* **Given instruction**:
Determine how many lines carry the word "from". Output that number only.

* **Data**:
↓↓↓

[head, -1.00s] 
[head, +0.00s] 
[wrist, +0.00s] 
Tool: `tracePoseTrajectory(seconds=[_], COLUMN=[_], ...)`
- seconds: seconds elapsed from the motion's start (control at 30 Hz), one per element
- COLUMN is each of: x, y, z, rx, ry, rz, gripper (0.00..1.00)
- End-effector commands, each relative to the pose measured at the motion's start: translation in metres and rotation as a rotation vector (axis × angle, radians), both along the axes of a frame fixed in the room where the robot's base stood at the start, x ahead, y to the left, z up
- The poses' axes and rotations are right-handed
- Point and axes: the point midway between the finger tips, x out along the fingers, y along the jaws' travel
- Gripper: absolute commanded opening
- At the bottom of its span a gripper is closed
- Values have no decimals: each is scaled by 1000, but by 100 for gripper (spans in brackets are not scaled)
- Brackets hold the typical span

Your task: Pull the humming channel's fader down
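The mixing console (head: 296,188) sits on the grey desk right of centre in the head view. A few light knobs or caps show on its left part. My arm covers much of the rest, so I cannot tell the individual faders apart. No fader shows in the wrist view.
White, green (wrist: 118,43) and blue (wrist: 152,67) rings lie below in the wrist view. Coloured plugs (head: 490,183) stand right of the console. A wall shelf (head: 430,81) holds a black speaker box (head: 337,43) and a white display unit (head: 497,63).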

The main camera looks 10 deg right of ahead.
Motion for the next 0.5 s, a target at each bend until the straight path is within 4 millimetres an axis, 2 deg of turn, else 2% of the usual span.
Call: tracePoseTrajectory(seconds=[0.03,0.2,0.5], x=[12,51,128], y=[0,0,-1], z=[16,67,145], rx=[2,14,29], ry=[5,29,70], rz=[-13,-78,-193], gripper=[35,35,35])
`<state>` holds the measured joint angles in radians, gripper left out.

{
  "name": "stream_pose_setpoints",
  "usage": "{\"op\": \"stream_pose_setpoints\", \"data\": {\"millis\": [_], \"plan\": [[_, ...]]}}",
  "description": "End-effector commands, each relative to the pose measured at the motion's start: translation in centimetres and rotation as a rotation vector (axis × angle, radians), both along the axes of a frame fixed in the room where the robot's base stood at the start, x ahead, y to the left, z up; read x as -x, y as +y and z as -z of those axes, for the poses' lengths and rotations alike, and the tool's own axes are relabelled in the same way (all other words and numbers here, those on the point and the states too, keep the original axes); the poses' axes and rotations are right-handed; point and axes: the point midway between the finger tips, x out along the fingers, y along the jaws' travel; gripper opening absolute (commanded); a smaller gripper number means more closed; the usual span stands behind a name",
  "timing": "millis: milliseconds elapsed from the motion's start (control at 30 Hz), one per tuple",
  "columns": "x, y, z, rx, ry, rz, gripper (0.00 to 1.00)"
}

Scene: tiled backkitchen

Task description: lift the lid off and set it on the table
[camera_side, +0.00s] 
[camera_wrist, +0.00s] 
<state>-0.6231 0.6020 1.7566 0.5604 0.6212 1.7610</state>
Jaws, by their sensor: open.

↑↑↑

* **Written answer**:
2